Sabtu, 17 Oktober 2015

Miskin

Mereka mempunyai lebih banyak uang. Kata-kata dari Ernest Hemingway, sastrawan Amerika Serikat itulah yang kelihatannya mengilhami Jeffrey Sachs untuk mengimbau negara-negara kaya segera memenuhi janji mereka untuk membantu negara-negara miskin. Lima belas tahun yang lalu, melalui PBB, ekonom lulusan Universitas Harvard itu mengeluarkan “rencana praktis” untuk mewujudkan program PBB yang diberi nama “Tujuan Pembangunan Milenium” atau MDG’s.

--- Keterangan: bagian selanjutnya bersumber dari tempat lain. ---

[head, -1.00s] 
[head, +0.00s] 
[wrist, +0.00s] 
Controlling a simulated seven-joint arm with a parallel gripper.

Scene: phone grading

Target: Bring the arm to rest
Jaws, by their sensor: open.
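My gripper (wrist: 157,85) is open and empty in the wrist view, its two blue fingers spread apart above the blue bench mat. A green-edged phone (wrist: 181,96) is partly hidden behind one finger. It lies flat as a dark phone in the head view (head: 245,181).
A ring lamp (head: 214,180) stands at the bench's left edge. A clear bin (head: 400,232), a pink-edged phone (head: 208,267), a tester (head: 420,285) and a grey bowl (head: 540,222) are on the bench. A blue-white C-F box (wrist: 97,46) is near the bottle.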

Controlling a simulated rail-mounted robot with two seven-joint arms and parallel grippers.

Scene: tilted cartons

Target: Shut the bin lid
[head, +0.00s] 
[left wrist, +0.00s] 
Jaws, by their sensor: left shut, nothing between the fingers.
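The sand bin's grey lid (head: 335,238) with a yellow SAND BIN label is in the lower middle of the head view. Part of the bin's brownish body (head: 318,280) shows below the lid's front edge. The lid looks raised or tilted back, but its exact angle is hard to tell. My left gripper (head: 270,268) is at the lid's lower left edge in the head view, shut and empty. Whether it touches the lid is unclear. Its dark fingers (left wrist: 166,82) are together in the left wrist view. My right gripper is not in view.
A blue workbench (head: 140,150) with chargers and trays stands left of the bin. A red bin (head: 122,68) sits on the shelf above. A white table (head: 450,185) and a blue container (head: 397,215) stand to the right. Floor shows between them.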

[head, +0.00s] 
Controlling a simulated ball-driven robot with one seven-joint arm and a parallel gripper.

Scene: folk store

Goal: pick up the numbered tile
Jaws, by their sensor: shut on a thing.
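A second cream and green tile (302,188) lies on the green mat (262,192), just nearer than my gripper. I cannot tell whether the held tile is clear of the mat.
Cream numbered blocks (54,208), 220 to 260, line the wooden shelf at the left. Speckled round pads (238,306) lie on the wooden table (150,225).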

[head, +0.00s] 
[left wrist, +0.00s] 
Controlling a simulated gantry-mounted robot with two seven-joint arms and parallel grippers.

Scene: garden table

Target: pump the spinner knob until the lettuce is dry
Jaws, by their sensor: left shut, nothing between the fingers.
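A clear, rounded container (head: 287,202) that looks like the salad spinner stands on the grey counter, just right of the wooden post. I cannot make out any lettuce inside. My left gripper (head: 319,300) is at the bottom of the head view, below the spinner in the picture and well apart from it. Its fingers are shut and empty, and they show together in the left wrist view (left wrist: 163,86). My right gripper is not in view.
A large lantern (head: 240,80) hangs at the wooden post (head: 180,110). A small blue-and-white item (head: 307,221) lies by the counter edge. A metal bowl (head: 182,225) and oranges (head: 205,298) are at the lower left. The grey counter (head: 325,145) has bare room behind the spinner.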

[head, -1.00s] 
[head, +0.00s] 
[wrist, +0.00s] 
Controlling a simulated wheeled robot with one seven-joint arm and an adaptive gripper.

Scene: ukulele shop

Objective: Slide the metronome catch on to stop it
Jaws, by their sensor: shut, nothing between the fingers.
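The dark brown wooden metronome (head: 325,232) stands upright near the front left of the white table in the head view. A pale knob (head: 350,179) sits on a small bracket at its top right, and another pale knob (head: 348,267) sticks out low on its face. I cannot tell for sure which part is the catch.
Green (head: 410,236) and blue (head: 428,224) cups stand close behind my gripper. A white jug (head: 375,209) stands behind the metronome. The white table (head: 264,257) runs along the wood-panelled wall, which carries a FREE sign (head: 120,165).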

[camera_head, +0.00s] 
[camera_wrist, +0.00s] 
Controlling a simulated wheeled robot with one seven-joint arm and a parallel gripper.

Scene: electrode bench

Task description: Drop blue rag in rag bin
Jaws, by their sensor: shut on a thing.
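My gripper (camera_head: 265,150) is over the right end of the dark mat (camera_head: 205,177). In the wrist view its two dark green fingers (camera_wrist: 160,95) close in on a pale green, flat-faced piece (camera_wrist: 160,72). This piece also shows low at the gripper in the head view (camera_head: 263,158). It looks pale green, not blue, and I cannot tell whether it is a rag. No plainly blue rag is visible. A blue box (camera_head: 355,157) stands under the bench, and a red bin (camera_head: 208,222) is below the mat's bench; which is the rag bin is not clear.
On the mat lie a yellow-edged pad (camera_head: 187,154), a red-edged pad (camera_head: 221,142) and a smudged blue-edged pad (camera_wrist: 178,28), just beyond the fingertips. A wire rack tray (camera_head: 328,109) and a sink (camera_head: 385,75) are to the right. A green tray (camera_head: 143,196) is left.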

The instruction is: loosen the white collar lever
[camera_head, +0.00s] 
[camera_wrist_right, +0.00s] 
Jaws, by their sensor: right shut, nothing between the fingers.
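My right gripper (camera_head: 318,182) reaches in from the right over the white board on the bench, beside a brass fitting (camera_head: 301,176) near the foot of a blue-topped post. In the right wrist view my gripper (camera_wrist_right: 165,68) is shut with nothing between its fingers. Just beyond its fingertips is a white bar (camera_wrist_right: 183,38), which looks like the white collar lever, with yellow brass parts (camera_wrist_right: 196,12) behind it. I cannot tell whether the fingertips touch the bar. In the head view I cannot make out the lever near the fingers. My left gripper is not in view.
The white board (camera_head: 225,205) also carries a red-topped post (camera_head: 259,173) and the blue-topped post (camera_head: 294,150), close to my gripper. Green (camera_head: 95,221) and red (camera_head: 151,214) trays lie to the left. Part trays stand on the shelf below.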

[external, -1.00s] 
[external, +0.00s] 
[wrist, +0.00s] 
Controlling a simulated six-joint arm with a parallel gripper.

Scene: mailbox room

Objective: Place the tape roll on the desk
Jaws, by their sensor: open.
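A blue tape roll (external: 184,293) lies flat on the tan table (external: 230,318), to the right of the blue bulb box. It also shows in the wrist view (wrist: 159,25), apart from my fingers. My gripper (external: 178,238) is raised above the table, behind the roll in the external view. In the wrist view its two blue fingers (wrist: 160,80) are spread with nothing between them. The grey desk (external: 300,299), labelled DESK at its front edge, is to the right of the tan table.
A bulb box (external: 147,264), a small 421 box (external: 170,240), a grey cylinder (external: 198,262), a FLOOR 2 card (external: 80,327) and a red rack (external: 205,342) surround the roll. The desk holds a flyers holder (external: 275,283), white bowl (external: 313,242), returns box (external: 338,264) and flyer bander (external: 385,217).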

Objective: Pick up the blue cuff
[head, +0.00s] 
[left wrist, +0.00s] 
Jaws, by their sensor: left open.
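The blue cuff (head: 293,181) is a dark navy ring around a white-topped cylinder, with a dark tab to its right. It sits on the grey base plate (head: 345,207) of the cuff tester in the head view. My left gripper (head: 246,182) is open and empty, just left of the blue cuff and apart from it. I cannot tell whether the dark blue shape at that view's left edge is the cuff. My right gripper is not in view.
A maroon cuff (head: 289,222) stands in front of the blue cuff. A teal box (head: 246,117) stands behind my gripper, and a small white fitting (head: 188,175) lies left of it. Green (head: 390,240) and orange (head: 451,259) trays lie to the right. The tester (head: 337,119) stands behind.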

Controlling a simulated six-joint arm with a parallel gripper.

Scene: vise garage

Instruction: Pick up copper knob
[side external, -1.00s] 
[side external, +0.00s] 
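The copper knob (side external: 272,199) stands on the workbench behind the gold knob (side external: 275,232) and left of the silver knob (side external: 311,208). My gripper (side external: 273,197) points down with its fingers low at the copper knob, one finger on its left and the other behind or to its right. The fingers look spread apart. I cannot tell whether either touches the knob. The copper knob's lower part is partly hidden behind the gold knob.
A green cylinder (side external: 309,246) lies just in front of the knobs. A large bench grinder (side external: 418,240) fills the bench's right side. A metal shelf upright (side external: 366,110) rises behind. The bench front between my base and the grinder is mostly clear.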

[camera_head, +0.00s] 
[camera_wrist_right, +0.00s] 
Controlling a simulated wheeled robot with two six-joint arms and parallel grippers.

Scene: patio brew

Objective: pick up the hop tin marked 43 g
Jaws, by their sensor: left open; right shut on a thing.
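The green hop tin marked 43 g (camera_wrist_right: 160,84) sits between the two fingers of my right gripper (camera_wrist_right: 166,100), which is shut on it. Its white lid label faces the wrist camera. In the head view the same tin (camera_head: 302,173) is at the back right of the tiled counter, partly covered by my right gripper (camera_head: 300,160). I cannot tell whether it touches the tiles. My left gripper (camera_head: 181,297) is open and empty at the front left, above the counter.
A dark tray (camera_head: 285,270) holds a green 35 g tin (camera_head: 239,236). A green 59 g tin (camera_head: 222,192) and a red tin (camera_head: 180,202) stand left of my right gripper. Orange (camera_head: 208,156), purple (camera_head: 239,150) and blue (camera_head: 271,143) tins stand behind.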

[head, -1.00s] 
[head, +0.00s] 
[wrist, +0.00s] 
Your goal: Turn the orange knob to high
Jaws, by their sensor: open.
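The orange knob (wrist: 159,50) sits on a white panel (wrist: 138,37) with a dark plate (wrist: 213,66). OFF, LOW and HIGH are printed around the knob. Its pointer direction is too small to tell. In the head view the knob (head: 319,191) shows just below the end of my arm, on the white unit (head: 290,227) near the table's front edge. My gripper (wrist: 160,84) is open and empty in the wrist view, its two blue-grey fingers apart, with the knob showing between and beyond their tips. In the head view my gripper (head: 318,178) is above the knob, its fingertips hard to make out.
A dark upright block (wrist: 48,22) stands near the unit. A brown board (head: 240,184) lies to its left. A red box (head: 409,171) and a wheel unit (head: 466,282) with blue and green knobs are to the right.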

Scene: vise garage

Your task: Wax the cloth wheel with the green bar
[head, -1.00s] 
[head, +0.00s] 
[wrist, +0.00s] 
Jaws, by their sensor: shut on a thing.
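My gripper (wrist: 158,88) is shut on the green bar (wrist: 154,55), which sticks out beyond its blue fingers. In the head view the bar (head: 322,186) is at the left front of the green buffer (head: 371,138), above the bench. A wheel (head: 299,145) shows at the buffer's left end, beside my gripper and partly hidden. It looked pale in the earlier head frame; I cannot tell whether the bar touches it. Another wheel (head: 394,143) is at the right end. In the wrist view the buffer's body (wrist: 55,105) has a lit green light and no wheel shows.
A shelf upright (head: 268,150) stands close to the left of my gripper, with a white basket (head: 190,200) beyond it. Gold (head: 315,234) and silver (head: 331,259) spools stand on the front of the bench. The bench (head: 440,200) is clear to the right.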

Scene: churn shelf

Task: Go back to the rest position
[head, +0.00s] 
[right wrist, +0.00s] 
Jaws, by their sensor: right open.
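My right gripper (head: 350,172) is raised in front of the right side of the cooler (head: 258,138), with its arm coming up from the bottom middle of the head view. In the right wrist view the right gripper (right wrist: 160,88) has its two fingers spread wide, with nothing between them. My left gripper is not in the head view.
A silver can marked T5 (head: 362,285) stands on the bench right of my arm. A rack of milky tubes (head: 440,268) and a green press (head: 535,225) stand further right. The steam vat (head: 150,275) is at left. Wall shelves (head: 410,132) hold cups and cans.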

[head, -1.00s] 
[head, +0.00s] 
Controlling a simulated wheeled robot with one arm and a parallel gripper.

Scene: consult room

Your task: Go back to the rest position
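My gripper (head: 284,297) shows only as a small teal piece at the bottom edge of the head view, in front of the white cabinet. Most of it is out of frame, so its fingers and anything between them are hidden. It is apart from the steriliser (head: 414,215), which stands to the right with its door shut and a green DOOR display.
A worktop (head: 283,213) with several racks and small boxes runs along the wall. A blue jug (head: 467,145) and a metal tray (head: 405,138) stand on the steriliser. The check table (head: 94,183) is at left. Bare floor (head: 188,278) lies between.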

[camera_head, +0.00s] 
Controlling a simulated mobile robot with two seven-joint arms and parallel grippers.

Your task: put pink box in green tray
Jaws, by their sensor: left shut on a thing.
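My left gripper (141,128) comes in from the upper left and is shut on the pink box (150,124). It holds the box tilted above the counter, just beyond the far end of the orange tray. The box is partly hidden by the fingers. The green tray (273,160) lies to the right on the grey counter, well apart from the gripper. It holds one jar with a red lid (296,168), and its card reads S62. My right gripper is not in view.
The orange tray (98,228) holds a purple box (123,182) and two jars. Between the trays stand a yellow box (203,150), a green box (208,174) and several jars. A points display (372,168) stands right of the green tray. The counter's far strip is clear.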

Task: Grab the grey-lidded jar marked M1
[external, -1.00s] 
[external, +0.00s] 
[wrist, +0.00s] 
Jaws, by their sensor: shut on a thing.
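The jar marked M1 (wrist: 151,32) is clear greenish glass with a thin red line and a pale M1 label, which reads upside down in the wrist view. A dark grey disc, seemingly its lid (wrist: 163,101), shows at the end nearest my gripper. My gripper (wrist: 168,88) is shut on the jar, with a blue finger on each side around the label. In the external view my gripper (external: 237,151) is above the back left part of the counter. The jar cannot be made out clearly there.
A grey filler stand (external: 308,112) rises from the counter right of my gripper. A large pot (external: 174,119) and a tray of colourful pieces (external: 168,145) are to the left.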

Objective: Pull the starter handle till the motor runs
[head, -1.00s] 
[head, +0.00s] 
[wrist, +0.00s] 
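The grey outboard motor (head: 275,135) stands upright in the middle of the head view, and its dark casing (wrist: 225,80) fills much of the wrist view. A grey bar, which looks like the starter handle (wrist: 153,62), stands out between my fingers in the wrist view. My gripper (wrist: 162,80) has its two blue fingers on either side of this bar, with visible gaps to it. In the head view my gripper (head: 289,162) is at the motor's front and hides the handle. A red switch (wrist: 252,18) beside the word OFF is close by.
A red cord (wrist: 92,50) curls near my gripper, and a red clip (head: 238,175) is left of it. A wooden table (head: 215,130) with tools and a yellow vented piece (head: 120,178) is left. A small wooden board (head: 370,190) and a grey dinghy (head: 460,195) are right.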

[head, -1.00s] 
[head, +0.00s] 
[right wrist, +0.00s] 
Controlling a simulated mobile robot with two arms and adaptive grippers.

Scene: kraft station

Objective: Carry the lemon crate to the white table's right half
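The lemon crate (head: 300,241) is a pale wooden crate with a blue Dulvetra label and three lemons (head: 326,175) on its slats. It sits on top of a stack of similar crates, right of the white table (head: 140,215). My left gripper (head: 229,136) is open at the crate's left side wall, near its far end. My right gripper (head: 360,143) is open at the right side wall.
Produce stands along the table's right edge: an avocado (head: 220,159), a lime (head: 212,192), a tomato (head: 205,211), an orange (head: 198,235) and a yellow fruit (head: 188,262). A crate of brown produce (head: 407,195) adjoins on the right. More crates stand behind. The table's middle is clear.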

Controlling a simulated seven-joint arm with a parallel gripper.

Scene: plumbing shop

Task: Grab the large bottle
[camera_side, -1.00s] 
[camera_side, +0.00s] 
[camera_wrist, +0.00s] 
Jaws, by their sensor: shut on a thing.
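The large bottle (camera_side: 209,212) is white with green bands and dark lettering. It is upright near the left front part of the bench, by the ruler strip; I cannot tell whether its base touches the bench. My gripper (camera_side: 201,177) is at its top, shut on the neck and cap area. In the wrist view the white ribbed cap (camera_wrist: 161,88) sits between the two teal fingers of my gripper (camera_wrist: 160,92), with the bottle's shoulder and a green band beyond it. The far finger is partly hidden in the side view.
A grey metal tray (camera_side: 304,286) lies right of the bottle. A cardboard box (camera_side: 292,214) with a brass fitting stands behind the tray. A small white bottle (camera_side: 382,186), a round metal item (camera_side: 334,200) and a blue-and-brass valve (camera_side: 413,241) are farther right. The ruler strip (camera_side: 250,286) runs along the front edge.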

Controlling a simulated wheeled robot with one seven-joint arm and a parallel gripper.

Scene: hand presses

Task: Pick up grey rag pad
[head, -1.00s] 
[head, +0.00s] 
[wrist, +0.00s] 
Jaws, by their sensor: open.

Itulah program yang sesungguhnya merupakan kritik terhadap kegagalan Bank Dunia dan Dana Moneter Internasional [IMF] memberdayakan negara-negara miskin yang selalu dengan elok digambarkan sebagai negara dunia ketiga. Awalnya, setelah Perang Dunia II, dua lembaga itu dibentuk dengan “niat” membantu pembangunan negara-negara terbelakang. Skenarionya kira-kira seperti ini: Bank Dunia bertugas mengucurkan dana pinjaman berbunga rendah bagi proyek-proyek pembangunan di berbagai negara, IMF bertugas memberikan pinjaman bagi negara-negara yang mengalami kesulitan dalam neraca pembayaran luar negerinya.

Namun setelah lebih separuh abad, Bank Dunia dan IMF dianggap gagal menjalankan fungsinya. Kemiskinan makin bertambah, dan secara absolut, jumlahnya terus membubung. Jika pada 1978, penduduk dunia yang hidup di bawah garis kemiskinan sekitar 800 juta jiwa, pada saat Sachs membentangkan usulannya, angkanya sudah diperkirakan mencapai sekitar 1,3 miliar jiwa dari total penduduk dunia yang berjumlah 6,7 miliar.

Barangkali itu sebabnya, negara-negara anggota PBB kemudian menyetujui usulan Sachs, dan 15 tahun yang silam, mereka bersepakat untuk memulai perang terhadap kemiskinan absolut, dan praktik-praktik dehumanisasi. Target mereka adalah, pada 2015, dua dari delapan target MDG’s yaitu kemiskinan dan orang-orang yang kelaparan, akan semakin berkurang, meskipun hasilnya mungkin .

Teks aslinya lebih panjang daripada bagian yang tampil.